All datasets will be less than 10,000 rows and fewer than 100 features. The time limits are as follows:
- For datasets up to 1000 rows, 60 minutes (1 hour)
- For datasets up to 10000 rows, 600 minutes (10 hours)
If a call to est.fit()
takes longer than the allotted time, est.fit()
will receive a SIGALRM
and the evaluation routine will raise a TimeOutException
.
Shortly thereafter (on the order of seconds), the job will be killed.
The preferred approach is that participants design their algorithms to terminate comfortably in less than an hour for 1000x100 datasets, and less than 10 hours for 10000x100 datasets.
Participants are also encouraged to include a max_time
parameter and set it appropriately.
To define dataset-specific runtime parameters, users can define a pre_train()
function in regressor.py
as part of eval_kwargs
.
As an example, one could define the following in regressor.py
:
def pre_train_fn(est, X, y):
"""set max_time in seconds based on length of X."""
if len(X)<=1000:
max_time = 360 - 1 # 1 second of slack
else:
max_time = 3600 - 1 # 1 second of slack
est.set_params(max_time)
# pass the function to eval_kwargs
eval_kwargs = {
'pre_train': pre_train_fn
}
Timeout Handling
Instead of managing runtime internally, participants may choose to handle the SIGALRM
signal or the TimeOutException
sent from the evaluation routine.
However, proceed with caution: the exception handling runs the risk of taking an unexpected amount of time and leading to the job being killed.

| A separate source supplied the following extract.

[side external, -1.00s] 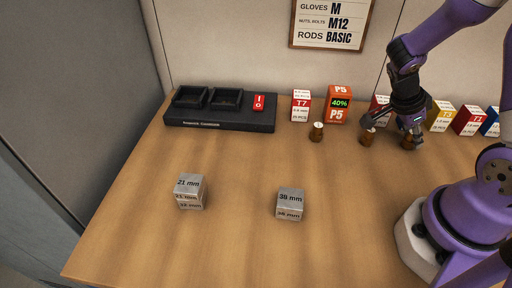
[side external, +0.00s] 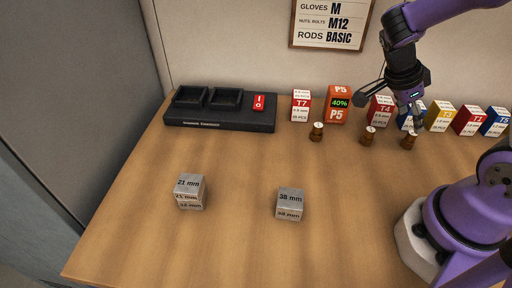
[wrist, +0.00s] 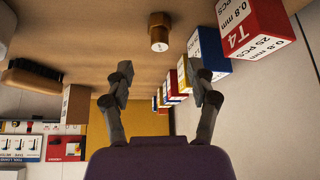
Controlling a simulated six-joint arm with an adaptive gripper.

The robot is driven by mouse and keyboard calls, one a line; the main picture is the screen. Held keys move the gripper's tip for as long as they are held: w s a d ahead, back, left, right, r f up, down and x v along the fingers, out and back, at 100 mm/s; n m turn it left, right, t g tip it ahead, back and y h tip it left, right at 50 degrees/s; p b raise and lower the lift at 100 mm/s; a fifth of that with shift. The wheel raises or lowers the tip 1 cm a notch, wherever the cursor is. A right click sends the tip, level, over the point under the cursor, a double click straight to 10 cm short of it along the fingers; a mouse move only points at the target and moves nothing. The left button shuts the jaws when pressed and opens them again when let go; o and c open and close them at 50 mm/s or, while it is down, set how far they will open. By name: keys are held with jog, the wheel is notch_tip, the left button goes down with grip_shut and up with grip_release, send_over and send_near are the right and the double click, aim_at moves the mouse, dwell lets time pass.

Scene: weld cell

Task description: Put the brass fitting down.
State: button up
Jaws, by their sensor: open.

Nonetheless, timeout handling looks like this:
import signal
class TimeOutException(Exception):
pass
def alarm_handler(signum, frame):
print(f"raising TimeOutException")
raise TimeOutException
def evaluate(est):
"""model evaluation"""
# alarm that sends SIGALRM
signal.signal(signal.SIGALRM, alarm_handler)
signal.alarm(MAXTIME) # maximum time, defined above
try:
est.fit()
except TimeOutException:
print('evaluate timeout')
Example approaches are the following:
HandleExceptionAlg
handles theTimeOutException
:
# submission codebase
class HandleExceptionAlg:
def __init__(self):
self.value = 'initial value'
def fit(self):
try:
# model training
except TimeOutException as e:
print('TimeOutException raised')
# gracefully and quickly choose final model
return self
return self
HandleSignalExceptionAlg
handles theSIGALRM
with its own internal exception. This is potentially useful for methods that call external routines that can handleSIGALRM
.
# submission codebase
class InternalTimeOutException(Exception):
pass
class HandleSignalExceptionAlg:
def __init__(self):
self.value = 'initial value'
def alarm_handler(self,signum, frame):
print(f"raising InternalTimeOutException")
raise InternalTimeOutException
def fit(self):
# define an internal signal handler
signal.signal(signal.SIGALRM, self.alarm_handler)
try:
# model training
except InternalTimeOutException as e:
print('InternalTimeOutException raised')
# gracefully terminate
return self
return self
This gist gives examples of timeout handling. These examples are for illustration purposes only and should be independently verified for compatibility with user’s code submissions.
Hyperparameter Tuning
Warning If choose to conduct hyperparameter tuning, this counts towards the time limit.
In the example below we show one way to set the max_time
accordingly.
Unlike our prior study, the competition does not automatically conduct hyper-parameter tuning for each method.
Thus, it is up to participants to decide whether they want to include hyperparameter tuning as part of algorithm training in regressor.py
.
Here is an example of how to do so:
from sklearn.model_selection import GridSearchCV
#from mylibrary import MyMethod
from sklearn import linear_model
hyper_params = { 'alpha': (1e-04,0.001,0.01,0.1,1,) }
# define your base estimator
base_est=linear_model.LassoLars()
# set est to be a GridSearchCV estimator
est = GridSearchCV(estimator=base_est,
param_grid=hyper_params,
cv=5,
refit=True)
# set max time w.r.t. hyper-param tuning
num_combos = 5 # five values of alpha
num_cv = 5 # 5 cross-validation splits as above
total_runs = num_combos * num_cv + 1 # +1 because refit=True
def pre_train_fn(est, X, y):
"""set max_time in seconds based on length of X & hyper-parameter tuning"""
if len(X)<=1000:
# account for hyper-parameter tuning, remove 1 extra second of slack to be sure it will terminate on time
max_time = 360 // total_runs - 1
else:
max_time = 3600 // total_runs - 1
est.set_params(max_time)
# pass the function eval_kwargs
eval_kwargs = {
'pre_train': pre_train_fn
}
# additional definitions
# ...
In this example, the estimator is a GridSearchCV object wrapping a method (here a LassoLars model).
During fit, it will tune the alpha
parameter using cross-validation.
Moreover, the pre_train_fn
is set to run the method so that the time limit will not be exceeded.
For hyper-parameter optimizers other than GridSearchCV, see, e.g., the scikit-learn docs.